Dr. Yeong E. Kim to Consult Cyclone Power Technologies on LENR

Thanks to ECW reader Iggy Dalrymple for bringing the following press release to my attention. Cyclone Power Technologies is a company that is developing the Cyclone Engine which it describes as “a Rankine Cycle heat regenerative external combustion engine, otherwise known as a “Schoell Cycle” engine. It creates mechanical energy by heating and cooling water in a closed-loop, piston-based engine system.”

Dr. Kim is known in the LENR community as a collaborator with Defkalion Green Technologies, and has recently written a paper on the Defkalion theory along with DGT chief technology officer John Hadjichristos.

Cyclone Power Technologies Adds Renowned Nuclear Physicist,
Dr. Yeong Kim, to its Technical Advisory Team

POMPANO BEACH, FL, December 3, 2013. Cyclone Power Technologies Inc. (OTCQB: CYPW), developer of the all-fuel, clean-tech Cyclone Engine, announced today that it has added to its technical consulting and advisory team Dr. Yeong E. Kim, professor and Group Leader of the Nuclear and Many-Body Theory Group at Purdue University.

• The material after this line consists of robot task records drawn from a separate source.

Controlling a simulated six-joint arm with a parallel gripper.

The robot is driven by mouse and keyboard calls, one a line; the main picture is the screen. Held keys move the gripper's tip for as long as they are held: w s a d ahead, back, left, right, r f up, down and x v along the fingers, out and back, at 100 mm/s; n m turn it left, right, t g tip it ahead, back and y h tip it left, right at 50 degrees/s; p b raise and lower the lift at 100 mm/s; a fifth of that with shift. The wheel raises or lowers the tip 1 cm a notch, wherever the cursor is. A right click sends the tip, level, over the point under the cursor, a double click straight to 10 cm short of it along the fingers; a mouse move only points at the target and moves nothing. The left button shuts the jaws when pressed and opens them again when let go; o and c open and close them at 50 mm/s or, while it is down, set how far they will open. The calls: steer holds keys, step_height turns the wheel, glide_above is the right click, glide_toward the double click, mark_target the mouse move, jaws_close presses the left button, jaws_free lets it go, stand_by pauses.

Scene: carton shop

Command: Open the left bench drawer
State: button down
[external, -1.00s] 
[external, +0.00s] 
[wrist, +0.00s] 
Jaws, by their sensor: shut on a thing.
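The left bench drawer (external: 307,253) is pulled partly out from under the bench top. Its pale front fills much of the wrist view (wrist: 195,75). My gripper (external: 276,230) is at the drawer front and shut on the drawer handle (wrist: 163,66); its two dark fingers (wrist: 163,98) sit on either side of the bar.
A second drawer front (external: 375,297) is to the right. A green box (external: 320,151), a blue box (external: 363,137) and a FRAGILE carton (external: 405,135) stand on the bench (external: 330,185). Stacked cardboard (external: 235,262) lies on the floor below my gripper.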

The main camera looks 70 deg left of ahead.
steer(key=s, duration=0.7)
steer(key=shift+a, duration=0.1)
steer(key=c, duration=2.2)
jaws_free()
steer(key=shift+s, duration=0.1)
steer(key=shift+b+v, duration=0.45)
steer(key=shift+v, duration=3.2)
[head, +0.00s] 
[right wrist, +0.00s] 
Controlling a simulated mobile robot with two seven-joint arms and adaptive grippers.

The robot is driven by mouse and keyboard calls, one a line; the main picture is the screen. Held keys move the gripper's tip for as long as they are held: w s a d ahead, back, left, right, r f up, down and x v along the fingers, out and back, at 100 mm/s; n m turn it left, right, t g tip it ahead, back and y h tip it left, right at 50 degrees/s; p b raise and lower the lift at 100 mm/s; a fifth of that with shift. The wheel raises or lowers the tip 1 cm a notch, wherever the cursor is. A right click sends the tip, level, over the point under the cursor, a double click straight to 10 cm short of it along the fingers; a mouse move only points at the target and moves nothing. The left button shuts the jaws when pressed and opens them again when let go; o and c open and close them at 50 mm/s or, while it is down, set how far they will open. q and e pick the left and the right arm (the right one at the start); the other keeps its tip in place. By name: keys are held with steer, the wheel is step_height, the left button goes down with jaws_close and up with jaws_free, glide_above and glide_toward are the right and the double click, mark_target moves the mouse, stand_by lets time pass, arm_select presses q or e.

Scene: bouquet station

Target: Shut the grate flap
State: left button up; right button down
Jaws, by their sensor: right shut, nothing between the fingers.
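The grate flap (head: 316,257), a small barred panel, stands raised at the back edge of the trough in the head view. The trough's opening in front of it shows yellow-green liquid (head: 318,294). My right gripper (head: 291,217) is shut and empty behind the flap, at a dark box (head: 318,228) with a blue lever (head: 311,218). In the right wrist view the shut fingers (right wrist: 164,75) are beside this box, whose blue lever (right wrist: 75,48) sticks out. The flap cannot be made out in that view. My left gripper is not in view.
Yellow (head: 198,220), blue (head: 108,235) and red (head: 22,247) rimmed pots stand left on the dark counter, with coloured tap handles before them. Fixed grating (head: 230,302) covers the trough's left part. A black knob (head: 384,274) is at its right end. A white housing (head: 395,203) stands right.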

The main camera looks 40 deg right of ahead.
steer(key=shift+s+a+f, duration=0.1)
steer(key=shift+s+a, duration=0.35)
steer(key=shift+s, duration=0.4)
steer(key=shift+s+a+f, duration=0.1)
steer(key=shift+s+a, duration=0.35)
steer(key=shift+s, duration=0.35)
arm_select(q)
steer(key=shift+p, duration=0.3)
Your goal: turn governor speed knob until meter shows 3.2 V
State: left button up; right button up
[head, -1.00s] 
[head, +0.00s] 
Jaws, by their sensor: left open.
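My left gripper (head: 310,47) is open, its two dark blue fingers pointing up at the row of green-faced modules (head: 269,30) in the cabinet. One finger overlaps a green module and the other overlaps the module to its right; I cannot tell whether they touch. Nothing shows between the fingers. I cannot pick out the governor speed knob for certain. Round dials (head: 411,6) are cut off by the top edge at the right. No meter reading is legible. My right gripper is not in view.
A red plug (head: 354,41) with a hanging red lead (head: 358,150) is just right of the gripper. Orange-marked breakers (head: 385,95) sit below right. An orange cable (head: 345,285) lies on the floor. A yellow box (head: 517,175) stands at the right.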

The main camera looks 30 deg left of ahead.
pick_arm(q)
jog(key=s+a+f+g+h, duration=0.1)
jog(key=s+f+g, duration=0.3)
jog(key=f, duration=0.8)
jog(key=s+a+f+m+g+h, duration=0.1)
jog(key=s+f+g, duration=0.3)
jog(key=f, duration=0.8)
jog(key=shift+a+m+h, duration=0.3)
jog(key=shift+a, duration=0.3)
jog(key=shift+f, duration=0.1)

Dr. Kim is a nuclear physicist who has authored or co-authored over 200 scientific journal publications during his career. He received his Ph.D. in 1963 from the University of California, Berkeley, followed by a postdoctoral position at Oak Ridge National Laboratory. Dr. Kim is currently Director of Purdue Center for Sensing Science and Technology (CSST), Group Leader of Purdue Nuclear and Many-Body Theory Group, and Professor of Physics at Purdue University. His main area of research has been theoretical nuclear physics, including the practical achievability of low energy nuclear reactions (LENR), or cold fusion. Dr. Kim has published widely on this subject, as well as condensed matter physics, atomic, molecular and optical physics, nuclear astrophysics, and quantum statistical mechanics. Since 1978, he served on advisory committees for numerous government agencies and international conferences covering diverse topics of nuclear physics. He has been a Fellow of the American Physical Society since 1977.

Dr. Kim stated: “I am very pleased to join Cyclone’s team. A growing percentage of the scientific community today is accepting evidence of anomalous heat effects occurring within low energy nuclear reactions. I believe this acceptance will speed-up experimentation in this field, with the goal of better understanding and controlling these reactions. If that is accomplished, I see the Cyclone Engine as being a major component in the next phase of product commercialization.”